- [DIRECTION]:
In the entries below, count every line with the string "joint". State the count and nothing else.

- [RECORDS FOR THE EXERCISE]:
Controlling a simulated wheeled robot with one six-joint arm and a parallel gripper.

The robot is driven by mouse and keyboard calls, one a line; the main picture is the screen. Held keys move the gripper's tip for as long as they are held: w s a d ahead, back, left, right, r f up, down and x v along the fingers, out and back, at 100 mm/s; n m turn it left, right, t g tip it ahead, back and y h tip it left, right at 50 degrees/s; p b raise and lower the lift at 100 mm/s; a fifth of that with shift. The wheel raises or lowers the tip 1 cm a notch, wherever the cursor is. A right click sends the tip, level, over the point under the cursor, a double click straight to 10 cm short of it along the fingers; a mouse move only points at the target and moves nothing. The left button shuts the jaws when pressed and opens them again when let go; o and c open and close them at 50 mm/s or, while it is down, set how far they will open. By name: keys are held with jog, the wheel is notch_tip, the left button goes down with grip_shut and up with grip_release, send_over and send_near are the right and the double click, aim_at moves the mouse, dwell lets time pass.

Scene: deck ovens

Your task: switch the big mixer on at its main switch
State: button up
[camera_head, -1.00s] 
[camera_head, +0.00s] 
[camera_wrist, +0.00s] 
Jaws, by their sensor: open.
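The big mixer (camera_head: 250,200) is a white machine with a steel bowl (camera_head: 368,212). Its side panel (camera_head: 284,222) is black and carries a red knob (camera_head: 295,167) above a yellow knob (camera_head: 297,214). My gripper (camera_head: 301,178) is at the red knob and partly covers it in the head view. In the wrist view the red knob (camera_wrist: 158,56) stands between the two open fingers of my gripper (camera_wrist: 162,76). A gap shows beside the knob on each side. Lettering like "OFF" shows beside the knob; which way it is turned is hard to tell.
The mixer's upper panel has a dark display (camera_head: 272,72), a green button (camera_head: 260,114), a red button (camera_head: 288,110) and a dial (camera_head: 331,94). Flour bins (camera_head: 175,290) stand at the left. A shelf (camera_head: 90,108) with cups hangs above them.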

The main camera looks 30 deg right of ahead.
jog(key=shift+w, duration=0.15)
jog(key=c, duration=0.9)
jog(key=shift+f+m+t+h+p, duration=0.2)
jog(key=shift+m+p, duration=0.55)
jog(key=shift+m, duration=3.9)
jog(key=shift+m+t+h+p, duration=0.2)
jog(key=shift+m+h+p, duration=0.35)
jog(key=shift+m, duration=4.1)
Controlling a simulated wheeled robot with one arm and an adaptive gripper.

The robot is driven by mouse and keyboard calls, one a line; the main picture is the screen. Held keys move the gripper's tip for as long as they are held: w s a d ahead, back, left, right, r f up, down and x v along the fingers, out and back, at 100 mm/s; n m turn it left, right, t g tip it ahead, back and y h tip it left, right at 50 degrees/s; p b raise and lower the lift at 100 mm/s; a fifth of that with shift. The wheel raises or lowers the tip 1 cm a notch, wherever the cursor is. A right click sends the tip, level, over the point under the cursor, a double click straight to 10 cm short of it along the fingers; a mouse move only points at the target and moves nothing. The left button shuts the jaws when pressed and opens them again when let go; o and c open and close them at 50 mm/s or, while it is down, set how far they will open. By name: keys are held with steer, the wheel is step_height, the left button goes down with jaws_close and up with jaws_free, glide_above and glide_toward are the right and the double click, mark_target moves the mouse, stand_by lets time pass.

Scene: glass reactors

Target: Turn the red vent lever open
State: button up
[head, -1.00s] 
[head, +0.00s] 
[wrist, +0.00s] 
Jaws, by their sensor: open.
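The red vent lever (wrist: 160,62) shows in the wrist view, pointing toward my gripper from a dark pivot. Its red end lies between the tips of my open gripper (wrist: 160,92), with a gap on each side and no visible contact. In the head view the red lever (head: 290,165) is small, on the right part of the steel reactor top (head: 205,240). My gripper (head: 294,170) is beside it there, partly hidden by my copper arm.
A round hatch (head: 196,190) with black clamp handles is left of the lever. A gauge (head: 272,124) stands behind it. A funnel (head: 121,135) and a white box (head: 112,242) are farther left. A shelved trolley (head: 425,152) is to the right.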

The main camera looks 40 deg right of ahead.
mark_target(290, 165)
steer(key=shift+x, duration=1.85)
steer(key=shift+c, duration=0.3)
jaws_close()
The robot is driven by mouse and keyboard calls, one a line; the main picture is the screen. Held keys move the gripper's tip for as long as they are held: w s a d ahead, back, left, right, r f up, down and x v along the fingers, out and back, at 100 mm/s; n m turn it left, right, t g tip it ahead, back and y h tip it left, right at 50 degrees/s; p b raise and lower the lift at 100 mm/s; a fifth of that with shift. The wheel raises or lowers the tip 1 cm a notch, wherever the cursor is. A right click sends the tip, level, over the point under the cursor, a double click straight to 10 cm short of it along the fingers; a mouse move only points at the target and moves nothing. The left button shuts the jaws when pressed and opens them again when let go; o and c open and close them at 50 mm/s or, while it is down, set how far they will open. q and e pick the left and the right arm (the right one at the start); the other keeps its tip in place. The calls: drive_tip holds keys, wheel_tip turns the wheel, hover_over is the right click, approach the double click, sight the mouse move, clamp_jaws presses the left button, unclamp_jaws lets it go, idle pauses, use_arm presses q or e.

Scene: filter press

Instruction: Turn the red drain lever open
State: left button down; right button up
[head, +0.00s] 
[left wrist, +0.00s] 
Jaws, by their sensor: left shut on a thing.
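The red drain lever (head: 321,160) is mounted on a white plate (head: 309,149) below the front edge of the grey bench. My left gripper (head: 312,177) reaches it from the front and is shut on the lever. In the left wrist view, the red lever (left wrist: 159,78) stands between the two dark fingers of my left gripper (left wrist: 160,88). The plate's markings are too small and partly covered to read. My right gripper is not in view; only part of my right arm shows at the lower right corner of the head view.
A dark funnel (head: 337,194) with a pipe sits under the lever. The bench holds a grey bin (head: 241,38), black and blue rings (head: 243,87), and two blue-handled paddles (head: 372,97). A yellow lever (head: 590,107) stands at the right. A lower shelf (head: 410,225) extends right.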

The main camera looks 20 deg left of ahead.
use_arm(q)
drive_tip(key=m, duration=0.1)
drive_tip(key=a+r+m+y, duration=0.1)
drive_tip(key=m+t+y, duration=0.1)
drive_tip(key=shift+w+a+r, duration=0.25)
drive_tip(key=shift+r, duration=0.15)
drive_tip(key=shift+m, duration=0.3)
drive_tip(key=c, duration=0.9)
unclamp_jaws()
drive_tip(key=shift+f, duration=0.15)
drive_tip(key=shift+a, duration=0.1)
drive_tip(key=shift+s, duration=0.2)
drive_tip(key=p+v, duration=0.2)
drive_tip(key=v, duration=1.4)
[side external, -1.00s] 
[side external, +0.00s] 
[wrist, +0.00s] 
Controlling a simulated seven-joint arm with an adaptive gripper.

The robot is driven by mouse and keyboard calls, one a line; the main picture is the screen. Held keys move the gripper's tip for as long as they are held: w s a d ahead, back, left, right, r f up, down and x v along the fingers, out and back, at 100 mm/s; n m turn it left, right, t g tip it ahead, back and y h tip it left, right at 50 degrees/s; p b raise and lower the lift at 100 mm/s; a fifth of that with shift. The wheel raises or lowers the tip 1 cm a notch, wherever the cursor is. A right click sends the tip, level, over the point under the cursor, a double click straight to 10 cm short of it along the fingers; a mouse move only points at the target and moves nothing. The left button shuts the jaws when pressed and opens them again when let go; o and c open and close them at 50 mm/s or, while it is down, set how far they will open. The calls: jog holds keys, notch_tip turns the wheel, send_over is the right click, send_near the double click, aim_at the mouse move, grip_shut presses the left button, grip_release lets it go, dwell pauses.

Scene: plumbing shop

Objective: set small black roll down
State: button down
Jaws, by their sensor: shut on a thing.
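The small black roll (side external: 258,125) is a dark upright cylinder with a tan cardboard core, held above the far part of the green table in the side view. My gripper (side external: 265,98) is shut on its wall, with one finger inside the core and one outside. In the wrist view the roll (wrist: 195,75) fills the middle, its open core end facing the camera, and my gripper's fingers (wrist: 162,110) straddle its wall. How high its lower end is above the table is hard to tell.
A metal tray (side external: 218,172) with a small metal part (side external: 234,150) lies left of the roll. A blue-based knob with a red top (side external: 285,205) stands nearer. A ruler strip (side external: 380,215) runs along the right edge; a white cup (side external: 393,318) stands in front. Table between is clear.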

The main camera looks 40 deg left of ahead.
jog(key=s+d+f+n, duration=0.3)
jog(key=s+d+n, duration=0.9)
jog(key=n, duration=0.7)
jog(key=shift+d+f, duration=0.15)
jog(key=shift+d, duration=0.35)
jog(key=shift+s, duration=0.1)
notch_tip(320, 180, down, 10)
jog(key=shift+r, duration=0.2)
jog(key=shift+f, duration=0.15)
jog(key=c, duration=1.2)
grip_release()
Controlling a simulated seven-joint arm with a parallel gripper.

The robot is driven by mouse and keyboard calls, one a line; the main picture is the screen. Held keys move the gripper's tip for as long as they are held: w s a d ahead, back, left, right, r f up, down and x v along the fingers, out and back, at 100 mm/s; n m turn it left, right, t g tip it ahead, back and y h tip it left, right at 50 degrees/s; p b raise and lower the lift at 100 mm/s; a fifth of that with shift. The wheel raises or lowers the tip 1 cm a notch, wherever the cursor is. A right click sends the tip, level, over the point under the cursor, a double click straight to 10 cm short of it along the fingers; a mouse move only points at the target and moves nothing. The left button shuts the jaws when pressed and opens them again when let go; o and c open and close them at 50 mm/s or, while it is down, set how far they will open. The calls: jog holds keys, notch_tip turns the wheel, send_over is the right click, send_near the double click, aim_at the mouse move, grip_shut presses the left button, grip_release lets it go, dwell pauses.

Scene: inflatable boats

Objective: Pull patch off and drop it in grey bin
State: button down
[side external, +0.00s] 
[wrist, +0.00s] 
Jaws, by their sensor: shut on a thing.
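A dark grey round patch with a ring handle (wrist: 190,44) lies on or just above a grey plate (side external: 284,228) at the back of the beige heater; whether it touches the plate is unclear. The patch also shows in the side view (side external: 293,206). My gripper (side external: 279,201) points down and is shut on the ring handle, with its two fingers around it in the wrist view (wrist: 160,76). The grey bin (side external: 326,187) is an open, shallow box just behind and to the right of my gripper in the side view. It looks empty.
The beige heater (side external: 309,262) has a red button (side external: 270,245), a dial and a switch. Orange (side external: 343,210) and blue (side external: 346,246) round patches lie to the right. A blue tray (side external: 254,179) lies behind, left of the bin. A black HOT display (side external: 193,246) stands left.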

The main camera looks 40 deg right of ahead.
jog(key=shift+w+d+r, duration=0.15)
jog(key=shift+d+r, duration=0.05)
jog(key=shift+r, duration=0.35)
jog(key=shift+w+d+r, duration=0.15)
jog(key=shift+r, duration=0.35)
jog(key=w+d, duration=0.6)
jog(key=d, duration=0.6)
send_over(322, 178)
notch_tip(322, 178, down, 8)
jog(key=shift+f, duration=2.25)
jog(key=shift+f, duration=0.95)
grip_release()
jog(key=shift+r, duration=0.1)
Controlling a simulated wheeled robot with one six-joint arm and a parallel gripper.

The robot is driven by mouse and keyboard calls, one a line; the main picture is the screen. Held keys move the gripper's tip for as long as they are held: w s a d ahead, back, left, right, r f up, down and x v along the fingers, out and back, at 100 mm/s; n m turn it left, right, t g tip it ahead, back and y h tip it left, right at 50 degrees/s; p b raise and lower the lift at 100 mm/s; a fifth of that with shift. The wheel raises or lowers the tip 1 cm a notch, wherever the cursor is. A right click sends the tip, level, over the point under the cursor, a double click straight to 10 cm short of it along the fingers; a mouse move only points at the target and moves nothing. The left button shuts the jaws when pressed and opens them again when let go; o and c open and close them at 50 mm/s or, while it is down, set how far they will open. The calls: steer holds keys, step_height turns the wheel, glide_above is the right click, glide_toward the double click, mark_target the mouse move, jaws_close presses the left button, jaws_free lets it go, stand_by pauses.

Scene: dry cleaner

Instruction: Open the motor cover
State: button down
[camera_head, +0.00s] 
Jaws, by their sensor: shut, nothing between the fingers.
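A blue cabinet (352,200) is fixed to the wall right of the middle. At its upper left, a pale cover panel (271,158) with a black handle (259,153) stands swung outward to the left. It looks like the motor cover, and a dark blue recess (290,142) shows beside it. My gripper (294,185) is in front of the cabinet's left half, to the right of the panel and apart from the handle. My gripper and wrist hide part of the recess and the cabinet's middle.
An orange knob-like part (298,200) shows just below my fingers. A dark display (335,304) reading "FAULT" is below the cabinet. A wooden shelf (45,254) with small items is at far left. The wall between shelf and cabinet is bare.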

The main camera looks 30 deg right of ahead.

- [WRITTEN ANSWER]:
4